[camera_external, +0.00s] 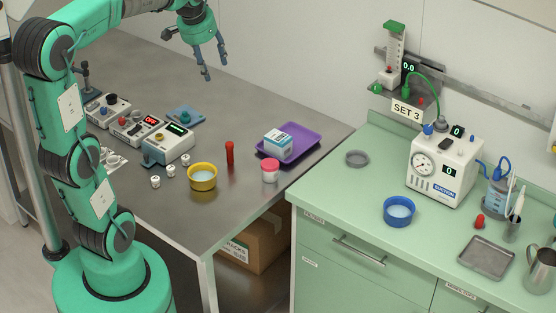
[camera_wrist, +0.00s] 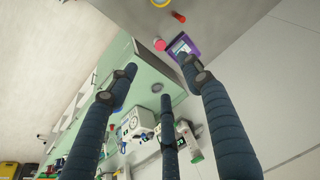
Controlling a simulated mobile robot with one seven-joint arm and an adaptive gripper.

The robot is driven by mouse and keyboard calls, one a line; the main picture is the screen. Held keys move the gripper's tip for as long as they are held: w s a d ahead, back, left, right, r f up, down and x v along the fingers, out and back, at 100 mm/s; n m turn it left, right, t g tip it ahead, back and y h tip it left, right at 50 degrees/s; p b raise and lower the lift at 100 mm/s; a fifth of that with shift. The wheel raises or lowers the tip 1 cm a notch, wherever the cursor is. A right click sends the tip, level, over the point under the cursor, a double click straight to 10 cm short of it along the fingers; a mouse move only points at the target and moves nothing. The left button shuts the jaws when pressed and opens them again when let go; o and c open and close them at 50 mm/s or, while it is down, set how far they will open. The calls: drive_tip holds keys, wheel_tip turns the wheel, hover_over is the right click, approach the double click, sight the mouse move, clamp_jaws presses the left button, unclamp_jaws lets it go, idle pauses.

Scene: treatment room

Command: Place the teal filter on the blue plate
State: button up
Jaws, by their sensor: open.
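The blue plate (camera_external: 199,121) lies flat on the steel table, behind the white box with a green display. A small round teal piece (camera_external: 185,114), which looks like the teal filter, rests on top of the plate. My gripper (camera_external: 215,70) is open and empty, raised high above the back of the table, up and to the right of the plate. Its dark fingers are spread and touch nothing. In the wrist view the spread fingers (camera_wrist: 160,85) also show with nothing between them. I cannot make out the plate or the filter in the wrist view.
On the steel table (camera_external: 250,95) stand instrument boxes (camera_external: 168,146), a yellow bowl (camera_external: 202,177), a red tube (camera_external: 230,153), a pink-lidded jar (camera_external: 270,171) and a purple tray (camera_external: 304,142) with a carton. A green counter (camera_external: 340,190) holds a suction unit (camera_external: 445,165). The back of the table is clear.

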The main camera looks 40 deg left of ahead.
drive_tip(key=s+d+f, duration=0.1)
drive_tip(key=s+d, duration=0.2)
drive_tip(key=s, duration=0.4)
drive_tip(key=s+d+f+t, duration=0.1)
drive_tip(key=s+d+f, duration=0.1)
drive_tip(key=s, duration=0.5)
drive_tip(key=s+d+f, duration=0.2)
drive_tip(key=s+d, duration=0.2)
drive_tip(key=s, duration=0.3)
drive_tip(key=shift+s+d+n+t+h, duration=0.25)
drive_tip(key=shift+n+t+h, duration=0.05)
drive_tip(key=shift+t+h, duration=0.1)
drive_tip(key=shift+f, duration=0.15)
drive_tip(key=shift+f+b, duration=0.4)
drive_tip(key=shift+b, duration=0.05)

########

### Exercise instructions
Using the data above, write out every line exactly, leaving the images behind.

### Exercise response
[camera_external, +0.00s] 
[camera_wrist, +0.00s] 
Controlling a simulated mobile robot with one seven-joint arm and an adaptive gripper.

The robot is driven by mouse and keyboard calls, one a line; the main picture is the screen. Held keys move the gripper's tip for as long as they are held: w s a d ahead, back, left, right, r f up, down and x v along the fingers, out and back, at 100 mm/s; n m turn it left, right, t g tip it ahead, back and y h tip it left, right at 50 degrees/s; p b raise and lower the lift at 100 mm/s; a fifth of that with shift. The wheel raises or lowers the tip 1 cm a notch, wherever the cursor is. A right click sends the tip, level, over the point under the cursor, a double click straight to 10 cm short of it along the fingers; a mouse move only points at the target and moves nothing. The left button shuts the jaws when pressed and opens them again when let go; o and c open and close them at 50 mm/s or, while it is down, set how far they will open. The calls: drive_tip holds keys, wheel_tip turns the wheel, hover_over is the right click, approach the double click, sight the mouse move, clamp_jaws presses the left button, unclamp_jaws lets it go, idle pauses.

Scene: treatment room

Command: Place the teal filter on the blue plate
State: button up
Jaws, by their sensor: open.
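The blue plate (camera_external: 199,121) lies flat on the steel table, behind the white box with a green display. A small round teal piece (camera_external: 185,114), which looks like the teal filter, rests on top of the plate. My gripper (camera_external: 215,70) is open and empty, raised high above the back of the table, up and to the right of the plate. Its dark fingers are spread and touch nothing. In the wrist view the spread fingers (camera_wrist: 160,85) also show with nothing between them. I cannot make out the plate or the filter in the wrist view.
On the steel table (camera_external: 250,95) stand instrument boxes (camera_external: 168,146), a yellow bowl (camera_external: 202,177), a red tube (camera_external: 230,153), a pink-lidded jar (camera_external: 270,171) and a purple tray (camera_external: 304,142) with a carton. A green counter (camera_external: 340,190) holds a suction unit (camera_external: 445,165). The back of the table is clear.

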The main camera looks 40 deg left of ahead.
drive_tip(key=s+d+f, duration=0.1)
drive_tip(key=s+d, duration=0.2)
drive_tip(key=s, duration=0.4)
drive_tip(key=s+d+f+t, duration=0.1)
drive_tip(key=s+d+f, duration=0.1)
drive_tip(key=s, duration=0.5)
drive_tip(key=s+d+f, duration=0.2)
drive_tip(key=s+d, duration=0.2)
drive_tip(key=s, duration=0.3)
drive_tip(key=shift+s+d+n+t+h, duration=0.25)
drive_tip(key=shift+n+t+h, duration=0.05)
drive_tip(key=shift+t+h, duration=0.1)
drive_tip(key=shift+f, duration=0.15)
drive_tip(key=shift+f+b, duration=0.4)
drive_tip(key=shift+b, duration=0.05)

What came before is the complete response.